Ülkedeki eğitim sisteminin geldiği durum ile ilgili yeni yeni veriler yayınlanıyor. Avrupa Birliği İşgücü Anketi verilerine göre Türkiye, 18-24 yaş grubunun eğitimi terk etme oranında (%31) 28 Avrupa ülkesi arasında ilk sırada yer aldı (16.11. 2019-Birgün). Kadınlarda bu oran yüzde 31.6 iken erkeklerde ise yüzde 30.4 .Okul terki, eğitimin bir problemi. Neden çocuklar okulu terk ediyor sorusunun yanıtları önemli.
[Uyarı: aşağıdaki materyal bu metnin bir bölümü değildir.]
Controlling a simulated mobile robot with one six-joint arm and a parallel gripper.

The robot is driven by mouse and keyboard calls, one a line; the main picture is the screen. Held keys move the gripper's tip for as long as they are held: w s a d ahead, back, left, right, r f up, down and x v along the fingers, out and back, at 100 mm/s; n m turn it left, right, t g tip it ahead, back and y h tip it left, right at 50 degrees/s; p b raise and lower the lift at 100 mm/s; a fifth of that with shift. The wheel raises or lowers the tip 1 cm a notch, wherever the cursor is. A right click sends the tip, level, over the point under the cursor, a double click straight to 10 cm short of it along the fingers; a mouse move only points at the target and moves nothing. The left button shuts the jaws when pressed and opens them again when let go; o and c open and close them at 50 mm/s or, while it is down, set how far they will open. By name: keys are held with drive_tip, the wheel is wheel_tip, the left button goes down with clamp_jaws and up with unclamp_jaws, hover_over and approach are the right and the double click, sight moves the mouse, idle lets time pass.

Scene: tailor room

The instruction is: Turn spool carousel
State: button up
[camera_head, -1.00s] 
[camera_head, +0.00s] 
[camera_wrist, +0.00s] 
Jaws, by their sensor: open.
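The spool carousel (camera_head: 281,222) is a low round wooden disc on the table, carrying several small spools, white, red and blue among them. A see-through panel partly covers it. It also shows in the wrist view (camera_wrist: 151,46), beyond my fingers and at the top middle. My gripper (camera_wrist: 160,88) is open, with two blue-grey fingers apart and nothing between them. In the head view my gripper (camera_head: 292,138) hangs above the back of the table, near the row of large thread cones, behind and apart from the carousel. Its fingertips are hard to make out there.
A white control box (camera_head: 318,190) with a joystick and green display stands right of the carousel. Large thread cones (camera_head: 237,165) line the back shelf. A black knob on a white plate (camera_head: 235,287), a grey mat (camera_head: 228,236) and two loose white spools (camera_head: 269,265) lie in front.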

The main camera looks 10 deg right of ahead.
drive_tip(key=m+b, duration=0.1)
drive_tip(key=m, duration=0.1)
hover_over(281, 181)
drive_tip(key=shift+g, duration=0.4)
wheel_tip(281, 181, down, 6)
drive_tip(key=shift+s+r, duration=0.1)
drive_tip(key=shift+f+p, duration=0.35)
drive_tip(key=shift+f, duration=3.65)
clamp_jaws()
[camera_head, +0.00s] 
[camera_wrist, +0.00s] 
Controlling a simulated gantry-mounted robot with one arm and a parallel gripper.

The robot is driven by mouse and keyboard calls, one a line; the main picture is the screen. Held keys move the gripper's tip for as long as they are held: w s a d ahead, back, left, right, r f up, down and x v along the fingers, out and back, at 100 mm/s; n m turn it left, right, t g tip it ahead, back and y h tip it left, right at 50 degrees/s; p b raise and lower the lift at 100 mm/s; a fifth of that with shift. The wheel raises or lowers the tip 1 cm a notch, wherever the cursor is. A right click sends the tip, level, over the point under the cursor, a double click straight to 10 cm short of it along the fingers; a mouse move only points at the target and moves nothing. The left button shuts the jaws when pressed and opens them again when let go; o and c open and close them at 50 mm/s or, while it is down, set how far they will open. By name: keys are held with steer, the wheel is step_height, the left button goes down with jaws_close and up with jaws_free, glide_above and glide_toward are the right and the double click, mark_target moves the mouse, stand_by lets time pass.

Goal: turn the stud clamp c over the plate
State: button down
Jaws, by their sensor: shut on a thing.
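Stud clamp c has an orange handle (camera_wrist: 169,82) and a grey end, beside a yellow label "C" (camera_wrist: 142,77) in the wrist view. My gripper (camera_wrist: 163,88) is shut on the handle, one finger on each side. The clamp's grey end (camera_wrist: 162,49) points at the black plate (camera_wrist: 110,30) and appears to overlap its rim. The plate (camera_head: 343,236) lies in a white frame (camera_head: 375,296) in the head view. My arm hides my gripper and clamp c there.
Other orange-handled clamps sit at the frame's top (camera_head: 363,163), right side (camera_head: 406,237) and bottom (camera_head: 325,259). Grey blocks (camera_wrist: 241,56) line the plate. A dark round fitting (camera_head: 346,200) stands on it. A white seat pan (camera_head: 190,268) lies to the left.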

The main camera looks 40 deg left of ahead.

KONDA'nın hazırladığı Toplumsal Cinsiyet Raporuna göre Türkiye'de kadınların yüzde 22'si, erkeklerin ise yüzde 62'si çalışıyor (15 Kasım 2019-Gazeteler). Kadınların yarısından fazlası ev kadını. Yaklaşık 20 bin kişiyle görüşülerek hazırlanan rapor toplumsal hayatta cinsiyete dayalı eşitsizlikleri ve farklılıkları ortaya koyuyor. Kadınların eğitim gördüğü süreyle (7,8 yıl) erkeklerinki (9,3 yıl ) arasında 1,5 yıl kadar fark bulunuyor. Kadınların önemli bir kısmı futbol takımı tutuyor; erkeklerin bir kısmı ev işi yapıyor, kadınların bireysel özgürlükler bağlamında erkeklere göre daha özgürlükçü olduğu ortaya çıkıyor. Ev kadınlarının dahi 10 yıl içinde yüzde 44'ünün sosyal medya kullanır hale gelmesi toplumdaki değişimi göstermesi anlamında çarpıcı.
Anemin vefatı nedeniyle gazete yazılarına ara vermiştim. Bu dönemde sosyal medya ve telefonlarla baş sağlığı dileyen tüm arkadaş ve dostlarıma sonsuz teşekkürler. Bu yazıyla tekrar Türkiye gündemine merhaba demek istedim.